What is needed
Images should be left out, and everything else in the listing reproduced exactly.

Data excerpt
■ ■ ■ ■ ■ ■ ■

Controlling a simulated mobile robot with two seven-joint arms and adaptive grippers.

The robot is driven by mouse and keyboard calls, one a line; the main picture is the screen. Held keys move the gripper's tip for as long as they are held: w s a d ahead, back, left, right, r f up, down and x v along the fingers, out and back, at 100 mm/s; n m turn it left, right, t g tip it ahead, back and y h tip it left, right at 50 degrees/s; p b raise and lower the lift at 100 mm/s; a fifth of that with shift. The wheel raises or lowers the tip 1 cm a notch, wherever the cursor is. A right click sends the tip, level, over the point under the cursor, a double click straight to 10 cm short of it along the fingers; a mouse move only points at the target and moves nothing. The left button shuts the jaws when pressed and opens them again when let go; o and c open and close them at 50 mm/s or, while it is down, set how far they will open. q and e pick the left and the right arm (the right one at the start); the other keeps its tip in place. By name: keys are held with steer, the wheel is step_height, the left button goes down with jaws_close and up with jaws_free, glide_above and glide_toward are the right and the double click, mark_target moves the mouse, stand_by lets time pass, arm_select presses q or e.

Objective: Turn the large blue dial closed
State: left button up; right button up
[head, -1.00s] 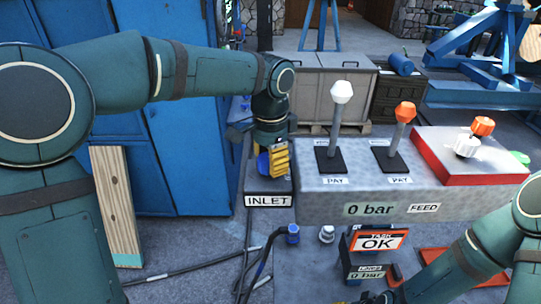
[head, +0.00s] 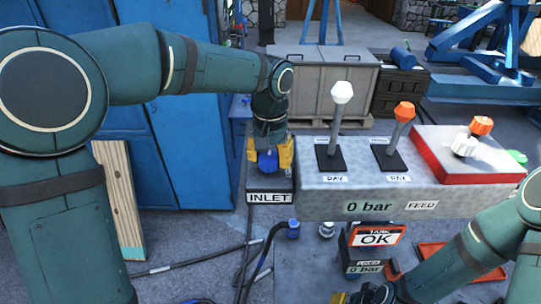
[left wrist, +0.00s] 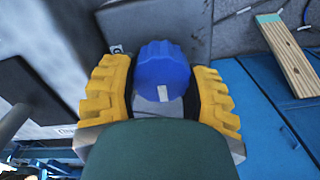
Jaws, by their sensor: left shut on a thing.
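The large blue dial (head: 267,162) sits on the box with the INLET label (head: 269,197), left of the lever panel. In the left wrist view the dial (left wrist: 163,71) is round and lobed, with a small white mark on its near side. My left gripper (head: 270,156) comes down over it, with one yellow finger on each side. The left wrist view shows the left gripper (left wrist: 162,92) shut on the dial. My right gripper (head: 352,297) shows only in part at the bottom edge, and its fingers are cut off by the frame.
The grey panel (head: 335,203) to the right carries a white-knobbed lever (head: 340,115), an orange-knobbed lever (head: 400,125) and a "0 bar" FEED display (head: 368,207). A wooden plank (head: 119,195) leans against the blue cabinet.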

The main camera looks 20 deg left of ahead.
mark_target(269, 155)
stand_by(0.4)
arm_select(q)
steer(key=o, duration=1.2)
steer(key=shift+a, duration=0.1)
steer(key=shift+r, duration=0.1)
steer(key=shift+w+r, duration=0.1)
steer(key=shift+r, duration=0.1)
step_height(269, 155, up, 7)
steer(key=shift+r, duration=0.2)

■ ■ ■ ■ ■ ■ ■

Exercise answer
Controlling a simulated mobile robot with two seven-joint arms and adaptive grippers.

The robot is driven by mouse and keyboard calls, one a line; the main picture is the screen. Held keys move the gripper's tip for as long as they are held: w s a d ahead, back, left, right, r f up, down and x v along the fingers, out and back, at 100 mm/s; n m turn it left, right, t g tip it ahead, back and y h tip it left, right at 50 degrees/s; p b raise and lower the lift at 100 mm/s; a fifth of that with shift. The wheel raises or lowers the tip 1 cm a notch, wherever the cursor is. A right click sends the tip, level, over the point under the cursor, a double click straight to 10 cm short of it along the fingers; a mouse move only points at the target and moves nothing. The left button shuts the jaws when pressed and opens them again when let go; o and c open and close them at 50 mm/s or, while it is down, set how far they will open. q and e pick the left and the right arm (the right one at the start); the other keeps its tip in place. By name: keys are held with steer, the wheel is step_height, the left button goes down with jaws_close and up with jaws_free, glide_above and glide_toward are the right and the double click, mark_target moves the mouse, stand_by lets time pass, arm_select presses q or e.

Objective: Turn the large blue dial closed
State: left button up; right button up
[head, -1.00s] 
[head, +0.00s] 
[left wrist, +0.00s] 
Jaws, by their sensor: left shut on a thing.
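The large blue dial (head: 267,162) sits on the box with the INLET label (head: 269,197), left of the lever panel. In the left wrist view the dial (left wrist: 163,71) is round and lobed, with a small white mark on its near side. My left gripper (head: 270,156) comes down over it, with one yellow finger on each side. The left wrist view shows the left gripper (left wrist: 162,92) shut on the dial. My right gripper (head: 352,297) shows only in part at the bottom edge, and its fingers are cut off by the frame.
The grey panel (head: 335,203) to the right carries a white-knobbed lever (head: 340,115), an orange-knobbed lever (head: 400,125) and a "0 bar" FEED display (head: 368,207). A wooden plank (head: 119,195) leans against the blue cabinet.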

The main camera looks 20 deg left of ahead.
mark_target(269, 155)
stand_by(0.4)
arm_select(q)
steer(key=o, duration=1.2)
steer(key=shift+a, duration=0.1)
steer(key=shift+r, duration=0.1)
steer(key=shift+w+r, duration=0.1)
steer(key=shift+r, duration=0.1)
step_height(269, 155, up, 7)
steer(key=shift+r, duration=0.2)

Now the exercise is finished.